→ **Your objective**
In the listing below, locate the line containing "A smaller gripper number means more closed" and copy it and every line after it through the end, exactly as written, leaving out any pictures.

→ **Available data**

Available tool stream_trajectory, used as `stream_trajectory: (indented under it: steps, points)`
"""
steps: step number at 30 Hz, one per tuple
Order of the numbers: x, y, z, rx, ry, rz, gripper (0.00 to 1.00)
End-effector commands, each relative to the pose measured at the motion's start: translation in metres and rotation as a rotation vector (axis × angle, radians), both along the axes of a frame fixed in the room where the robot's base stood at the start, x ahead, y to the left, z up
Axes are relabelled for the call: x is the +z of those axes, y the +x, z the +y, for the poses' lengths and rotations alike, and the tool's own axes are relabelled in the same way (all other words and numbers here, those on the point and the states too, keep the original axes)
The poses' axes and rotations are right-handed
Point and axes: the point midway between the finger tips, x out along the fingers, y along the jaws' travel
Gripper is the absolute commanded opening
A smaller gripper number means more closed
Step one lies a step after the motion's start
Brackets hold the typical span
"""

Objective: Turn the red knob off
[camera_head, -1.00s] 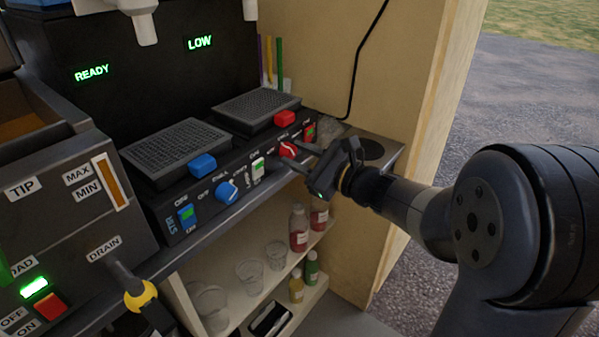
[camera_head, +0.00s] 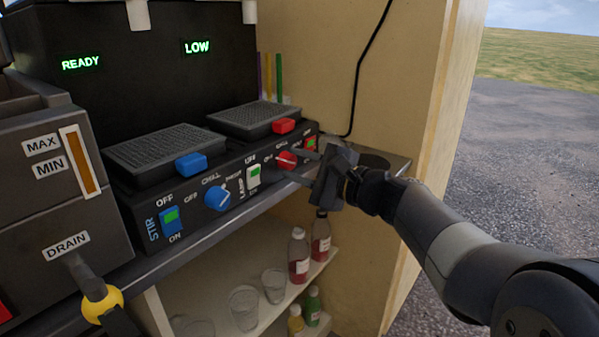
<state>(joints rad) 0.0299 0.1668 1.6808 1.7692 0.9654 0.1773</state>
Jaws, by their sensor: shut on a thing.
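The red knob (camera_head: 285,160) is on the front panel of the black drinks machine (camera_head: 140,195), below the red dispensing tab (camera_head: 286,126). The gripper body covers part of the panel to the right of the knob. The display above this side reads "LOW" (camera_head: 197,47).
A blue knob (camera_head: 216,197), a white lamp switch (camera_head: 253,176), a blue stir switch (camera_head: 170,220) and a red-framed switch (camera_head: 311,143) share the panel. Bottles (camera_head: 299,256) and glasses (camera_head: 243,306) stand on the shelf below. A wooden wall (camera_head: 400,90) rises behind the arm.

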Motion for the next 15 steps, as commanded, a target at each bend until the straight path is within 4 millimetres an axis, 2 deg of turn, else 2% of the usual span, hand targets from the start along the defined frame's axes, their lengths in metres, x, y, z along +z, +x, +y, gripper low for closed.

→ **Solved exercise**
A smaller gripper number means more closed
Step one lies a step after the motion's start
Brackets hold the typical span
"""

Objective: Turn the red knob off
[camera_head, -1.00s] 
[camera_head, +0.00s] 
<state>(joints rad) 0.0299 0.1668 1.6808 1.7692 0.9654 0.1773</state>
Jaws, by their sensor: shut on a thing.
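The red knob (camera_head: 285,160) is on the front panel of the black drinks machine (camera_head: 140,195), below the red dispensing tab (camera_head: 286,126). The gripper body covers part of the panel to the right of the knob. The display above this side reads "LOW" (camera_head: 197,47).
A blue knob (camera_head: 216,197), a white lamp switch (camera_head: 253,176), a blue stir switch (camera_head: 170,220) and a red-framed switch (camera_head: 311,143) share the panel. Bottles (camera_head: 299,256) and glasses (camera_head: 243,306) stand on the shelf below. A wooden wall (camera_head: 400,90) rises behind the arm.

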Motion for the next 15 steps, as commanded, a target at each bend until the straight path is within 4 millimetres an axis, 2 deg of turn, else 2% of the usual span, hand targets from the start along the defined frame's axes, their lengths in metres, x, y, z along +z, +x, +y, gripper low for closed.

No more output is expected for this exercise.